A few years back, I wrote a post titled Top 5 Things I’ll Pay for on the Web. (Still brilliant, I know.)
By this point, I would have expected that the pay model for content would have changed, but for the most part, it has not. The web remains mostly free and will probably remain that way for quite some time.
There has been, however, an interesting shift in the tablet world. First the Kindle and then the iPad have nudged people along to pay for content. It’s not a mass movement, but it is a step in the direction where content creators can eventually charge something for their content. As such, content strategy will need to evolve to reflect this slow evolution back toward paid content.
Back when I got my first Kindle, there was a small, but growing library of ebooks. Many were free, some were as inexpensive as 99 cents, and others were around $9.99. It wasn’t a bad price for content, especially for those 99 cent books. Downloading and payment was easy, so the barrier to purchasing new content was low.
As part of that initial launch, The New York Times on Kindle offered both subscriptions and instant downloads. For only 99 cents, I could buy the current issue of the New York Times. The Kindle web browser was rather clunky at that time, so 99 cents for the complete New York Times seemed reasonable.
Flash forward a few years and the iPad has iBooks, an app that serves as a magazine rack.
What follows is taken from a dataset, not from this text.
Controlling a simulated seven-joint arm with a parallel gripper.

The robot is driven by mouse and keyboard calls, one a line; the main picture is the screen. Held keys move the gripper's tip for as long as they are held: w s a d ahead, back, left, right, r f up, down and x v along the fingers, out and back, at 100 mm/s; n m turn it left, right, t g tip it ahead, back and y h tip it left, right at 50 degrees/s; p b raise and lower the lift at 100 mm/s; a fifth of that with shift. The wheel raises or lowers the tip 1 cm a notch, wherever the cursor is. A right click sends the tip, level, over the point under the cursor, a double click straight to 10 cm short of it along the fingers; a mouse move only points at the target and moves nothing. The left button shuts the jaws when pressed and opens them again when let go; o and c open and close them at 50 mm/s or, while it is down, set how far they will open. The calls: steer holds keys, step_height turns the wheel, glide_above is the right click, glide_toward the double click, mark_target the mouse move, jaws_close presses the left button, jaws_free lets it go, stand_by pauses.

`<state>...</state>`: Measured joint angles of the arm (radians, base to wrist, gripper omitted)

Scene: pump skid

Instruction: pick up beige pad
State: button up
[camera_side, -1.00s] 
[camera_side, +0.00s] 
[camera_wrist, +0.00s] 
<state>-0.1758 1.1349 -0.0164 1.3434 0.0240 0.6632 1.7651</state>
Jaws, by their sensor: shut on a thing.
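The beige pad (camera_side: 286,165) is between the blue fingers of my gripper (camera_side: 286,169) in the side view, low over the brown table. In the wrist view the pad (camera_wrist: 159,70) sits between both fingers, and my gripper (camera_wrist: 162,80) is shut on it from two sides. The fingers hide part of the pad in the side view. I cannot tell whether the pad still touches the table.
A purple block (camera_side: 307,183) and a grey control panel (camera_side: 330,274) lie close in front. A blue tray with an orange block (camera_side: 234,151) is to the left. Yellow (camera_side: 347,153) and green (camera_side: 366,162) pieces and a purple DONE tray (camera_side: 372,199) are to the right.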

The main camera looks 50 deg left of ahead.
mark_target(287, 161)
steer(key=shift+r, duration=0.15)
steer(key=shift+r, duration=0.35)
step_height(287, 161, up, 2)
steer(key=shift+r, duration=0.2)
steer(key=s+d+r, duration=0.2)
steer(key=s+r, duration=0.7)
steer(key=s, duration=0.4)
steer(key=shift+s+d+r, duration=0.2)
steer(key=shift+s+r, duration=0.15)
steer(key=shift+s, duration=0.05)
Popular mainstream magazines are available for subscription or download. Some of that same content is available on the web, and the iPad has an excellent web browser, but consuming it as designed, packaged content is really appealing.
Certain magazines stand out. Wired, for example, offers a multimedia experience that truly enhances the content. Best of all, if you subscribe to the print magazine, the iPad version is free (for now). Totally worth it.
Another magazine is Champion! magazine. (Disclosure: I know some of the people who produce this magazine.) If you are a comic book fan, it is like Wizard magazine…only fully interactive. Great pop culture journalism supported by beautiful design and clever multimedia enhancements. This particular publication is free (for now) and like catnip for comic book fans.
How it Relates to Content Strategy
Like most content created for the web, it is assumed that everything is going to be free. We know now that this is unlikely to last forever. There just aren’t enough advertising dollars to keep all content creators afloat.
For content creators, this time can’t come soon enough. There is a need among many publishers to generate income from the content they create. How long can you produce content with the hope that you will eventually attract enough readers to eventually attract advertisers? Unfortunately, the answer is often “not long enough.”
The iTunes store lowered the barrier to paying for music online. There’s still plenty of piracy and “sharing,” but there are also people willing to plunk down 99 cents for a song. That’s music to the ears of the music industry.
The publishing industry is hoping that the content they create will offer similar value to consumer, so that they are willing to start plunking down cash for content. The New York Times and other premier content creators are likely to lead this revolution in paid content.
Currently the playing field in content creation is still (somewhat) flat. Looking forward, content will become fragmented. Large institutional paid content sites must offer compelling reasons for paying for news and features. Bloggers and other independent sites are likely to remain free. After all, there are people like me who write blogs for many different reasons. Income isn’t always one of the reasons.
Looking forward, content will need to be formatted for multiple digital platforms. In the case of print publications like Wired, it is going to be formatted for print, web, iPad, Kindle, and whatever other device comes along. Publishers at this level are formatting their content to be device and platform agnostic. But they are also planning, formatting, and incorporating multimedia features that may be platform specific.
For example, the iPad does not run Flash in the browser, but the Kindle Fire does. This means that the experience on iPad may be different than the Kindle. Wired is a publication that will probably have the resources to offer a consistent experience across platforms, but smaller publications may need to consider if their content management system (CMS) can scale their multimedia effectively.
What It Means for Content Creators
For everyone else, similar principles apply. That is, if you create a website, blog, or just general marketing materials online, you must consider how people will consume it. In most cases, you will not be able to charge for your content, especially if you are generating marketing messages.
However, when content does cost money, users will be interested in getting a mix of paid and free content. If everything costs money, free seems more special by comparison.
As part of your content strategy, consider your individual content and your complete content ecosystem will exist in a world of paid content. It’s important to think beyond the walls of your website.
If you’ve thought about how your content will look on an iPad or Kindle Fire, good for you. Now you should consider how your app will look sitting next to another app in the iTunes Store. This is the new newsstand.
The rules of content creation and content strategy are evolving in many ways. Platforms and multimedia options are opportunities to engage users with rich experiences. The coming revolution in paid content will change the way people collect and consume content.
Even free content needs to be valuable to the user.